Problem to work on: Only the lines from the start of the material through the line containing "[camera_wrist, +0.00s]" are to be extracted, exactly as they appear.

[Robot trajectory data]
_ _ _

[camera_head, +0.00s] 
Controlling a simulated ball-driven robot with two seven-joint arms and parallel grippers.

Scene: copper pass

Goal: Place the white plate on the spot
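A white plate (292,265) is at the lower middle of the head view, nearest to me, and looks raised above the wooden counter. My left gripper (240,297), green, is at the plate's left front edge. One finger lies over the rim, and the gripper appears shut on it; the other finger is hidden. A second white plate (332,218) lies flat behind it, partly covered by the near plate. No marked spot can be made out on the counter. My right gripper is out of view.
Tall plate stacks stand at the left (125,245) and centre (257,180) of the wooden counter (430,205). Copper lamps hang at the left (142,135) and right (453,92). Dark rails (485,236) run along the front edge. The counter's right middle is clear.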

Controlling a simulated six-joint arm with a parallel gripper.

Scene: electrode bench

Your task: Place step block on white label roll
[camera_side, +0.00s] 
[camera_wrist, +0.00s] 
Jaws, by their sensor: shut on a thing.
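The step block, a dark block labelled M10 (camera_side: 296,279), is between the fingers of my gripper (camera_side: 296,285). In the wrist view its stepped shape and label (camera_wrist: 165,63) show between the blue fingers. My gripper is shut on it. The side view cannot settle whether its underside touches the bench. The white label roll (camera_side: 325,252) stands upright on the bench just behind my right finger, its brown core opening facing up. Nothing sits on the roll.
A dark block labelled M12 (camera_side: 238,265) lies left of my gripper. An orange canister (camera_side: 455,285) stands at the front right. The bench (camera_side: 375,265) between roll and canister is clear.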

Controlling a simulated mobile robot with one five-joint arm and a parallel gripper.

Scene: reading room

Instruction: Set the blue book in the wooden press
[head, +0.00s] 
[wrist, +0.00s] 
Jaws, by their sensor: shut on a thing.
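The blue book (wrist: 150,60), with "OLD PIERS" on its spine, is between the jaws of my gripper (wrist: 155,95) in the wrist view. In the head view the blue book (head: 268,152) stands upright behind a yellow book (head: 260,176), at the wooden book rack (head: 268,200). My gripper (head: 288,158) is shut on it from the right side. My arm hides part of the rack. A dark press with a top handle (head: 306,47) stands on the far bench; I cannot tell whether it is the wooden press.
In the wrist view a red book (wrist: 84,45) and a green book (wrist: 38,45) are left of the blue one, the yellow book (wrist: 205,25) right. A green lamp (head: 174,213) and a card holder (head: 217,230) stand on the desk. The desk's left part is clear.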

_ _ _

Answer to this problem:
[camera_head, +0.00s] 
Controlling a simulated ball-driven robot with two seven-joint arms and parallel grippers.

Scene: copper pass

Goal: Place the white plate on the spot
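A white plate (292,265) is at the lower middle of the head view, nearest to me, and looks raised above the wooden counter. My left gripper (240,297), green, is at the plate's left front edge. One finger lies over the rim, and the gripper appears shut on it; the other finger is hidden. A second white plate (332,218) lies flat behind it, partly covered by the near plate. No marked spot can be made out on the counter. My right gripper is out of view.
Tall plate stacks stand at the left (125,245) and centre (257,180) of the wooden counter (430,205). Copper lamps hang at the left (142,135) and right (453,92). Dark rails (485,236) run along the front edge. The counter's right middle is clear.

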Controlling a simulated six-joint arm with a parallel gripper.

Scene: electrode bench

Your task: Place step block on white label roll
[camera_side, +0.00s] 
[camera_wrist, +0.00s] 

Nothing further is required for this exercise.